Con Mayo quasi già archiviato e la formalità della difesa scontata da parte dei laburisti dei seggi di Fremantle e Perth (da vedere solo quanti voti andranno invece che ai candidati Alp a verdi e indipendenti vari) battaglia vera ed estremamente aperta ad ogni risultato a Braddon (Tasmania) e Longman. Battaglia ed esito che permetteranno di dare qualche indicazione precisa su quello che pensano gli elettori non solo dei diretti contendenti nei due collegi, ma anche dei programmi in generale dei due maggiori partiti, che hanno investito tempo e risorse in questa ricerca sul campo. Ovviamente più si avvicina il giorno del test e più si cerca di mettere tutto nella giusta prospettiva: importante sì, ma pur sempre una prova suppletiva con forti componenti locali dicono quasi in coro Turnbull e Shorten. Meglio, insomma, essere anche pronti al peggio: a Braddon i liberali sperano forte di riconquistare un seggio che, dal 1998, non è mai rimasto più di due stagioni elettorali nelle mani dello stesso partito e, poiché gli ultimi sondaggi li vedono in svantaggio, ricorrono alla storia per ricordare che nessun governo è riuscito a strappare un seggio all’opposizione in una prova suppletiva dal 1920. I laburisti invece hanno già cominciato a parlare di possibili effetti statali, ricordando che il partito è uscito sconfitto dalla prova elettorale del marzo scorso, soprattutto a causa di una vigorosa ed impopolare presa di posizione anti-pokies che potrebbe non essere stata del tutto ‘dimenticata’ dall’elettorato di Braddon.
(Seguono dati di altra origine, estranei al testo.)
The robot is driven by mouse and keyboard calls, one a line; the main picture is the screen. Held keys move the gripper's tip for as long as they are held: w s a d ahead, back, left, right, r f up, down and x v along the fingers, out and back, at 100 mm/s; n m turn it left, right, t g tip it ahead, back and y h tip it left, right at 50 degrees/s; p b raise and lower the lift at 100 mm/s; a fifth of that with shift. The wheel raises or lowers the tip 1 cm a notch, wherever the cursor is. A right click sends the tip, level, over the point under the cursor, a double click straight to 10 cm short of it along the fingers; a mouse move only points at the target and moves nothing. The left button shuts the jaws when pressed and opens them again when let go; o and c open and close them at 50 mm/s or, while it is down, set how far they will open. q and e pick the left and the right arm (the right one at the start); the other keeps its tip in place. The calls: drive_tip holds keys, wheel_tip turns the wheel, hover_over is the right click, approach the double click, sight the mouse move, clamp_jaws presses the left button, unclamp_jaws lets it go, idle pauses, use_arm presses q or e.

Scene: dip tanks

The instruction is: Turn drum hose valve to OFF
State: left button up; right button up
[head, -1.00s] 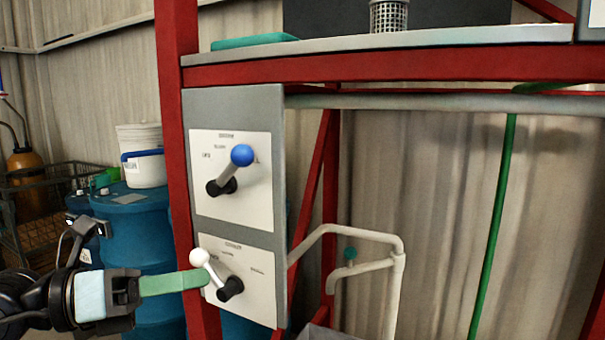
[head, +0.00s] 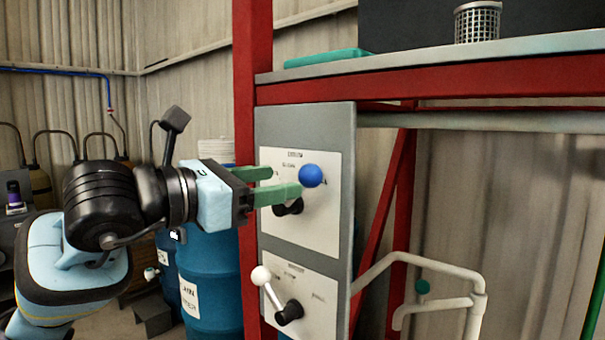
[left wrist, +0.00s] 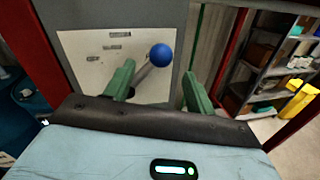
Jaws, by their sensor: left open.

In Queensland la Coalizione teme le ripercussioni della leggerezza dimostrata da Ruthenberg con quelle medaglie non sue in bella evidenza (su giacca e curriculum): qualche volta le scuse non bastano e gli elettori di Longman potrebbero anche essere disposti a perdonare più facilmente la doppia cittadinanza non dichiarata di Susan Lamb che i falsi riconoscimenti militari del candidato LNP. Sul fronte laburista scuse pronte per un eventuale sconfitta propiziata dal ‘doppio gioco’ di One Nation che, secondo i sondaggi, ha effettivamente in mano la situazione. Le preferenze del partito di Pauline Hanson saranno decisive, sostengono i laburisti che insistono: “Un voto per One Nation è un voto per Turnbull”.
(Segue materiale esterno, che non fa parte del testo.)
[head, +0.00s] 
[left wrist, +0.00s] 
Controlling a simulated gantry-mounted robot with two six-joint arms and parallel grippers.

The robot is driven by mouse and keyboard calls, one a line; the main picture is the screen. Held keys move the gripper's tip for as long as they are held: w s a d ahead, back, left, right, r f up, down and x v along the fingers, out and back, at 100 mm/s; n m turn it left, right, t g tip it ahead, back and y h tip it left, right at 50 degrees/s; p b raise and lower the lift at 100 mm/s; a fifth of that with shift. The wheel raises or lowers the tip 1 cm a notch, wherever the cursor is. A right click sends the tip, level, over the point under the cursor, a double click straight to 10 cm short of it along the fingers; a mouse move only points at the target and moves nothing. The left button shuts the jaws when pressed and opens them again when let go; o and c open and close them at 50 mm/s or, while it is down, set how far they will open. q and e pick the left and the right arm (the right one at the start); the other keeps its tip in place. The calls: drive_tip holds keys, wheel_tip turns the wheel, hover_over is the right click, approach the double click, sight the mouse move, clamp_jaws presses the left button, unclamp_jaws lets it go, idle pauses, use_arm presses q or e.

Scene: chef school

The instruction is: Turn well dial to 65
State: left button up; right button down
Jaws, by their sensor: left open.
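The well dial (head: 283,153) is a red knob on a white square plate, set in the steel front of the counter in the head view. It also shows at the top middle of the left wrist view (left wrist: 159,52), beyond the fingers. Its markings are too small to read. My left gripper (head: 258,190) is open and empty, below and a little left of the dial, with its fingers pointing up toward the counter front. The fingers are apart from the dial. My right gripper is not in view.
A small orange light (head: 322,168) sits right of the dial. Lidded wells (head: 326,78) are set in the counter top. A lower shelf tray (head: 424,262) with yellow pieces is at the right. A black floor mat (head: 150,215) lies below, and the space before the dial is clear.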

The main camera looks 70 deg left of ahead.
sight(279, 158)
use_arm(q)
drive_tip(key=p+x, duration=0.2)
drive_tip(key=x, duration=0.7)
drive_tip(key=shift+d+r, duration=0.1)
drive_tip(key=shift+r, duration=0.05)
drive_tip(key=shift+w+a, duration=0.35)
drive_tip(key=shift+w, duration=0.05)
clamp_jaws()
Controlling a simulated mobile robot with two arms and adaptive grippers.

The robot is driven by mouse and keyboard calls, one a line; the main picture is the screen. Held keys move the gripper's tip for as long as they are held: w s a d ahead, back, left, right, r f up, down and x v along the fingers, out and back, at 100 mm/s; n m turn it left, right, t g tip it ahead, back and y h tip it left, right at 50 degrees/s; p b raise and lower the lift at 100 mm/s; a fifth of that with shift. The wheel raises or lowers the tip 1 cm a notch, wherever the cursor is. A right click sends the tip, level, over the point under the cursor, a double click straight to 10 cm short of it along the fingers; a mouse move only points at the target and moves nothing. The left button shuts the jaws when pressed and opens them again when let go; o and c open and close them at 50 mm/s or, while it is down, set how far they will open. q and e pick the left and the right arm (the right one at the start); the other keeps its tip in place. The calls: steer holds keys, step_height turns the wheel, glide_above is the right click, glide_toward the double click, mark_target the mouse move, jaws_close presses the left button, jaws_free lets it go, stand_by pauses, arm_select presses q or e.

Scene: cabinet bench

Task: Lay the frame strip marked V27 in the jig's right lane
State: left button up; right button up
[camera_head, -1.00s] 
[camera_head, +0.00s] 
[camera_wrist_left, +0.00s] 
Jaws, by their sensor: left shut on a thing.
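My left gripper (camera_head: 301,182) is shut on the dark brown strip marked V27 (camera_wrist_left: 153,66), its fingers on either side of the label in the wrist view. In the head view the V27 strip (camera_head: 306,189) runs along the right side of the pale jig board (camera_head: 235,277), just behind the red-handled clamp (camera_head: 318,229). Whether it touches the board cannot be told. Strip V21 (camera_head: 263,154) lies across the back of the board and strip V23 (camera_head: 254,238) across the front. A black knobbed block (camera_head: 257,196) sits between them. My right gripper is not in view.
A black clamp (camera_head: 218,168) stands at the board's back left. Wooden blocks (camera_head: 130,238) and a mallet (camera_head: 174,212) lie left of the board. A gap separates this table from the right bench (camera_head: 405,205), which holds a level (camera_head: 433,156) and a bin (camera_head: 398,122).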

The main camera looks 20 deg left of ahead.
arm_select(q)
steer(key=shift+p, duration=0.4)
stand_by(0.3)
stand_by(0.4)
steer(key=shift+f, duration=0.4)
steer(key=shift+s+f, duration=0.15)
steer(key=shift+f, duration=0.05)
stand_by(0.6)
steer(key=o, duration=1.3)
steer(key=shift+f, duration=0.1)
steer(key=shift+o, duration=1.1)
Grandi manovre quindi ormai in tutto il Continente con le urne statali (in novembre tocca al Victoria, in marzo al New South Wales) e federali in bella vista (le suppletive di sabato prossimo sono ritenute un po’ le prove generali per la sfida nazionale che si terrà probabilmente in maggio del 2019) e un dibattito che sta aumentando di intensità, e che diventerà sempre più rumoroso in ogni seggio d’Australia, sui numeri dell’immigrazione e un piano di sviluppo demografico che il governo Turnbull sta preparando e che dovrebbe essere presentato entro la fine dell’anno.

Il traguardo che sarà raggiunto a breve, con circa dieci anni di anticipo sui tempi indicati dagli esperti dell’Onu e dell’Ufficio di statistica australiano, di una popolazione di 25 milioni di abitanti deve per forza far riflettere e progettare il futuro. Tagli del numero di arrivi (Abbott lo scorso febbraio aveva suggerito addirittura 80mila ingressi in meno che, secondo il ministro del Tesoro Scott Morrison, costerebbero all’Australia, nell’arco di quattro anni, qualcosa come 5 miliardi di dollari), insediamenti ‘guidati’ nelle aree regionali, coordinamento con gli Stati per offrire un piano di sviluppo infrastrutturale legato a chiari obiettivi di crescita demografica, specie per alcune aree del Paese che sarebbero ben liete di accogliere un maggior numero di immigrati come il South Australia, il Northern Territory e il Nord del Queensland.  Un dibattito necessario che dovrebbe andare al di là di qualche vantaggio elettorale a breve termine: sperare si può, ma è meglio non illudersi più di tanto.